Four indie Kiwi films to put on your radar
We highlight four recent, independently-made, cinema-ready Aotearoa features to add to your watchlist.

Aotearoa’s a proudly DIY nation and the same goes for our films. This year’s been particularly mighty for the indie New Zealand filmmaking scene. Here are four to seek out if and when they arrive to a big screen near you.
Notes from a Fish
Filmmaker Tom Levesque follows up his NZIFF-selected feature debut Shut Eye with this cosmic-comedy odyssey—which also got picked for Whānau Mārama—about a wannabe writer’s search for his missing muse: his mate’s tropical fish. Co-director Romy Hooper also stars as an unhinged nautical private eye.
As I noted earlier this year when the film premiered, Levesque and Hooper knock out something “similar to those French farces where the plot isn’t as important as the absurdity of the situations it generates” and that it “moves at the speed of panic which makes the brisk 82-minute run time fly by.” An impressive, unique feat for a New Zealand film—even more so for one shot in 10 days for $10,000.

The Weed Eaters
The mighty hash-meets-Hannibal horror wasn’t just our favourite film of Whānau Mārama, it also earned top honours at SXSW Sydney where it took home Best Feature Film and currently wears film festival laurels for Adelaide, London’s Frightfest, Canada’s Saskatoon Fantastic, and Tokyo’s International Film Festival.
It’s an Olympic-level effort for a filmmaking team who punched this out during a summer holiday. Filmmakers Callum Devlin, Annabel Kean and Finnius Teppett told us in detail how they pulled this off and what inspired the idea of a cannibalistic strain of cannabis (it was, in part, due to frequent weed-induced cinema panic attacks).

TOITŪ Visual Sovereignty
Filmmaker Chelsea Winstanley’s follow-up to her Oscar-nominated effort on Jojo Rabbit saw her capture the Toi Tū Toi Ora: Contemporary Māori Art—the largest exhibition in the history of Auckland Art Gallery. That, by itself, warrants a feature documentary, but what unfolds in the lead-up to the exhibit’s grand opening reveals the struggle for Māori artistic sovereignty within the structures of our nation’s cultural institutions.
The independent nature of the project, Winstanley told Flicks, gave her the breathing room and patience needed to find the film’s perfect ending. In many ways, the film’s journey mirrors that of Toi Tū Toi Ora’s curator Nigel Borell, in that they both showed incredible resilience for art and sovereignty.
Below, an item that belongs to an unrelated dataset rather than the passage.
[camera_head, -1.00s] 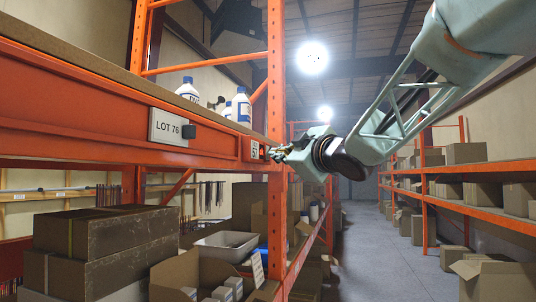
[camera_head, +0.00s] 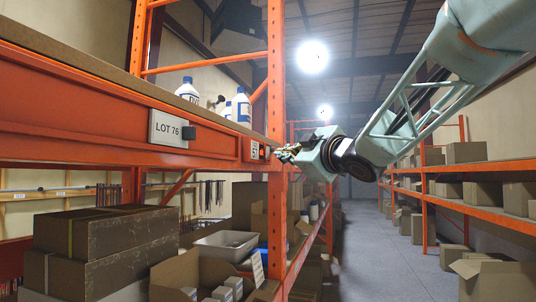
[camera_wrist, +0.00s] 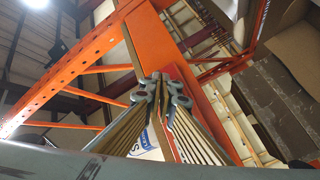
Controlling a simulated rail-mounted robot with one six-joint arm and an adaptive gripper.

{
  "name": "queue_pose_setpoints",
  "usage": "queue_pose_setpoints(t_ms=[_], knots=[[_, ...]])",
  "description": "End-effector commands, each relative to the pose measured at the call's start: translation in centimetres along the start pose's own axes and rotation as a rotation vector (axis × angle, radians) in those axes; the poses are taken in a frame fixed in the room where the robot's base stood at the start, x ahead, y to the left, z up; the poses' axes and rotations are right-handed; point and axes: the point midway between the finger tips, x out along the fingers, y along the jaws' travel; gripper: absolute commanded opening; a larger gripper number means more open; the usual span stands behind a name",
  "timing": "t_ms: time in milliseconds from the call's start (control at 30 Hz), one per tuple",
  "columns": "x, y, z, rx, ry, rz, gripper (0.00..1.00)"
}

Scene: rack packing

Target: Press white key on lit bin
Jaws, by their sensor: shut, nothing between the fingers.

Toitū by name, toitū by nature.

Pop
Making its world premiere at Terror-fi, the nation’s greatest genre film festival, this wildly original film has already proven itself as a bombastic crowd bamboozler. The story follows an American actor who comes to Aotearoa to play a wannabe influencer on a quest to restart the internet. At least, that’s what the story’s meant to be, until the Kiwi director and his unprocessed grief hijack the narrative.
Wellington-based director Tim Hamilton’s made his mark as a maximalist filmmaker to keep an eye on, his constant award-winning presence at the 48Hours Filmmaking Competition earning him the kind of reputation that makes you hope this guy would make a feature film one day. This is that film which, for the record, beat Predator: Badlands to become the first NZ-shot adventure flick where one lead character wears the other lead character as a backpack.